PROBLEM REQUIREMENTS -
Copy verbatim the material from its first line to the line that holds "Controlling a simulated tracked", including that line.

====== RECORDS FOR PROCESSING

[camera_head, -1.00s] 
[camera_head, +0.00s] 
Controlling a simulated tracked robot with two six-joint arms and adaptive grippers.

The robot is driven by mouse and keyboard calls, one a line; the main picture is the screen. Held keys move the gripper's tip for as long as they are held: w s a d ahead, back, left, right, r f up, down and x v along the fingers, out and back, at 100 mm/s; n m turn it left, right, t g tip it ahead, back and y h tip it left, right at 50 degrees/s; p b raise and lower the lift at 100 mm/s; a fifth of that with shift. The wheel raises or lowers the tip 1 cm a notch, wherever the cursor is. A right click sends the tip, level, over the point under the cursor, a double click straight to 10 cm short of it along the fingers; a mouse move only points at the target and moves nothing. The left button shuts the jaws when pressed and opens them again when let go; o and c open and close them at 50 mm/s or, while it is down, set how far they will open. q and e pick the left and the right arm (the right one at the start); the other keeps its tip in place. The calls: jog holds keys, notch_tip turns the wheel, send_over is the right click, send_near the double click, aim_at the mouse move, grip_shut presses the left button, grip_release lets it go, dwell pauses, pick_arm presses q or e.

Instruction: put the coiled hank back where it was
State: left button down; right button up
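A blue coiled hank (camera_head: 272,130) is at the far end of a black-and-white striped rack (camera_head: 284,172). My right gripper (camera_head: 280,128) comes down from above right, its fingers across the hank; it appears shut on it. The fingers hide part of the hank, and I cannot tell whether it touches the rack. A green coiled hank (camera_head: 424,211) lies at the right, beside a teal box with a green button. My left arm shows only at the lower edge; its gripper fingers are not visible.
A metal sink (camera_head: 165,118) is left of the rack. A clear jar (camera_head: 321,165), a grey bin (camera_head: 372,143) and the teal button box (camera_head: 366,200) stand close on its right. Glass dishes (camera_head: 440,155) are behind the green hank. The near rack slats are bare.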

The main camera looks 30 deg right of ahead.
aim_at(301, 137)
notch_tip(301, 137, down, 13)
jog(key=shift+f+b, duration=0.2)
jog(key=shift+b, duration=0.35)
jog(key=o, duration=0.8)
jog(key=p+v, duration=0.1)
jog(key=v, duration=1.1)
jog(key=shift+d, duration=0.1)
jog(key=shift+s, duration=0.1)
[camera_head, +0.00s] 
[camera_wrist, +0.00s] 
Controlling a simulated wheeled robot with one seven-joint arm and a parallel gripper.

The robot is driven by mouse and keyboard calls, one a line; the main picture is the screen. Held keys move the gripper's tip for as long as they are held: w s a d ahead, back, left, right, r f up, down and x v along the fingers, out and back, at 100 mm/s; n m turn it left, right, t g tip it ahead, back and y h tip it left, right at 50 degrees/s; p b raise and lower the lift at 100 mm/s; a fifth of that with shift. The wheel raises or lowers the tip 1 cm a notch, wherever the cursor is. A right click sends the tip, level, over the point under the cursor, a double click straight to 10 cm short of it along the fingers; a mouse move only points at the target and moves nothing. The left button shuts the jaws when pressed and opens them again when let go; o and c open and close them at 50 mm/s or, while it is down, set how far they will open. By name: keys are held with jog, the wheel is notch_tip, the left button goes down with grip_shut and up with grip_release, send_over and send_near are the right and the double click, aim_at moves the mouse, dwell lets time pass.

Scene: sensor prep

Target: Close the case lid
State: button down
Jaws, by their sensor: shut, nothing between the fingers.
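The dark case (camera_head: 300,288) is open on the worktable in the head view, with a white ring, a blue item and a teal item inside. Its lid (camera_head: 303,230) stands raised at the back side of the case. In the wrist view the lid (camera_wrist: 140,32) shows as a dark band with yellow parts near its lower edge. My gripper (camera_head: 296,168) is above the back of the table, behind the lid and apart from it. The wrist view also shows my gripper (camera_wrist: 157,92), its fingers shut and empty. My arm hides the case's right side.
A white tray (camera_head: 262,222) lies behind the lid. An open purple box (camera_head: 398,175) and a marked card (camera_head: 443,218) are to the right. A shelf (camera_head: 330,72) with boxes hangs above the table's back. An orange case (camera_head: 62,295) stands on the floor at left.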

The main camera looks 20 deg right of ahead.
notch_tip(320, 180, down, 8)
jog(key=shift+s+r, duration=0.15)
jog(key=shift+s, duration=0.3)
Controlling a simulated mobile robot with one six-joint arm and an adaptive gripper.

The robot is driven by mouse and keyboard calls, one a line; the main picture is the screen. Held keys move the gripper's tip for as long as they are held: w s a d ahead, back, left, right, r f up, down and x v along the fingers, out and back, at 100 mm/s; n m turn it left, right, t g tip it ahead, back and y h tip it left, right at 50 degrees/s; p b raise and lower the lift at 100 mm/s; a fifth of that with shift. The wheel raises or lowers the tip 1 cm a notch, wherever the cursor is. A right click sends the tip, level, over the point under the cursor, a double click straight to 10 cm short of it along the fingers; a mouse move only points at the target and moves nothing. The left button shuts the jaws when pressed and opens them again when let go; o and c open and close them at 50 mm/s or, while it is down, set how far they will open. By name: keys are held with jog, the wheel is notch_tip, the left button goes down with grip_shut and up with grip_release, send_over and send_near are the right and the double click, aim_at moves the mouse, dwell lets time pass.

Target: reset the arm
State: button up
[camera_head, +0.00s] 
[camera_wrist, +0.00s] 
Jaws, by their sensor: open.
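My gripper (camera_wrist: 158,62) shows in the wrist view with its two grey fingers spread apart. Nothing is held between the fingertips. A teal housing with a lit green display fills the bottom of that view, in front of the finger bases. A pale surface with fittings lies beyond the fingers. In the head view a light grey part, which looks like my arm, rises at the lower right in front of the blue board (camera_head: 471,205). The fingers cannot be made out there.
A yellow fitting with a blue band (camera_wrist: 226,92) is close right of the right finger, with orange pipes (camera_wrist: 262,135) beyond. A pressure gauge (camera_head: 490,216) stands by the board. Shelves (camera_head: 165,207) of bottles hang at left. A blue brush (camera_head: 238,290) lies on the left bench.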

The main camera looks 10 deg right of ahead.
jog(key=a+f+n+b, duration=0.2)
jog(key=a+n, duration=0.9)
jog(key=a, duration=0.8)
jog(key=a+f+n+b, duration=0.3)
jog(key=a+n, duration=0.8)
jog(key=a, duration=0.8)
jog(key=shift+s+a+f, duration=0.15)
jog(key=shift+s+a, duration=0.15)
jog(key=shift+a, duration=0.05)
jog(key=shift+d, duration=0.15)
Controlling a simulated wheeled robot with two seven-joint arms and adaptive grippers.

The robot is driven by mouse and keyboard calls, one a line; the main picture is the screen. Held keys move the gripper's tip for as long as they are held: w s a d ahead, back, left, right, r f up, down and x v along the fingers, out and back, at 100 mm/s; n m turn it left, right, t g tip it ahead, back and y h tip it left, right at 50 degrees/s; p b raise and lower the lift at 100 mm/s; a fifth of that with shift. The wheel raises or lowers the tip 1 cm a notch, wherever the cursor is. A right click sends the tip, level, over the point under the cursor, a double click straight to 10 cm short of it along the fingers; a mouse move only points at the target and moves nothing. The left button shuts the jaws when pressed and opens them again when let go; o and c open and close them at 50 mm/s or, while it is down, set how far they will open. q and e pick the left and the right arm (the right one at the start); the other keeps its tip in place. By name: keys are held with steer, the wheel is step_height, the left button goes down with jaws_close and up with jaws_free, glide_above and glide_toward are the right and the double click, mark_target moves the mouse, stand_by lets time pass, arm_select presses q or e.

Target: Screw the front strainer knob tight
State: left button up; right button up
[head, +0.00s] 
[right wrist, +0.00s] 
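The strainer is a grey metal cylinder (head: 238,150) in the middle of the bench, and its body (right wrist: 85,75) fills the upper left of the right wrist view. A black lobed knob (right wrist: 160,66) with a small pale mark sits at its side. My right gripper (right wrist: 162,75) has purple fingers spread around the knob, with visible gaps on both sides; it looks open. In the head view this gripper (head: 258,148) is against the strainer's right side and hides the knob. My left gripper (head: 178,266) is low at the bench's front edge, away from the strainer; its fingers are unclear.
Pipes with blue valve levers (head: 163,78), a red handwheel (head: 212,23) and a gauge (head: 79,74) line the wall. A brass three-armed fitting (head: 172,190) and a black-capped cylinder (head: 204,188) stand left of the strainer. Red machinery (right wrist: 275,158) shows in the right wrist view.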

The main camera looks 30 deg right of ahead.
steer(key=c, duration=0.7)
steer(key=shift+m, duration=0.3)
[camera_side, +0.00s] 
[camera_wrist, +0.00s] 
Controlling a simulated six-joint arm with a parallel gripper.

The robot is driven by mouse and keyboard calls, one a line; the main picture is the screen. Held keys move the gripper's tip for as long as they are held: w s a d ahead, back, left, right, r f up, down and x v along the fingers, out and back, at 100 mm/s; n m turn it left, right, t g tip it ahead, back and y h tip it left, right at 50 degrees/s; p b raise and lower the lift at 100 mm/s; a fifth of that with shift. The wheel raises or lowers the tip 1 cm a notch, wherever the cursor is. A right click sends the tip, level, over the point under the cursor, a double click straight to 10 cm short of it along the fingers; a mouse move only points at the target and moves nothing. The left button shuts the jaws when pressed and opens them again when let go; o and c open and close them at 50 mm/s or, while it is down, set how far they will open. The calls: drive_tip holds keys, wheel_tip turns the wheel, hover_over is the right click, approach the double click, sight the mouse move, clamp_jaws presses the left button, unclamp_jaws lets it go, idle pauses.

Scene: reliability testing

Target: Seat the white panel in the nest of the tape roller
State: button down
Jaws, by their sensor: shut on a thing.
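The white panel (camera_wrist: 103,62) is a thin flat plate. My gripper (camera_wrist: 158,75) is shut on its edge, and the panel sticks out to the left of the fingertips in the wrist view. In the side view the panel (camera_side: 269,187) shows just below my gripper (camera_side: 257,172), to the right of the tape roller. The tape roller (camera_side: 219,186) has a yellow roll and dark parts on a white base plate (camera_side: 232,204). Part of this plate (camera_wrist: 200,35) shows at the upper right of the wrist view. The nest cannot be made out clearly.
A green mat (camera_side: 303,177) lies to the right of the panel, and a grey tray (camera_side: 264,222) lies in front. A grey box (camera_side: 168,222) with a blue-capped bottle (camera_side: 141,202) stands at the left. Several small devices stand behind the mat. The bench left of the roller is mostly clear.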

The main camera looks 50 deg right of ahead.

============

REPLY TO THE TASK -
[camera_head, -1.00s] 
[camera_head, +0.00s] 
Controlling a simulated tracked robot with two six-joint arms and adaptive grippers.

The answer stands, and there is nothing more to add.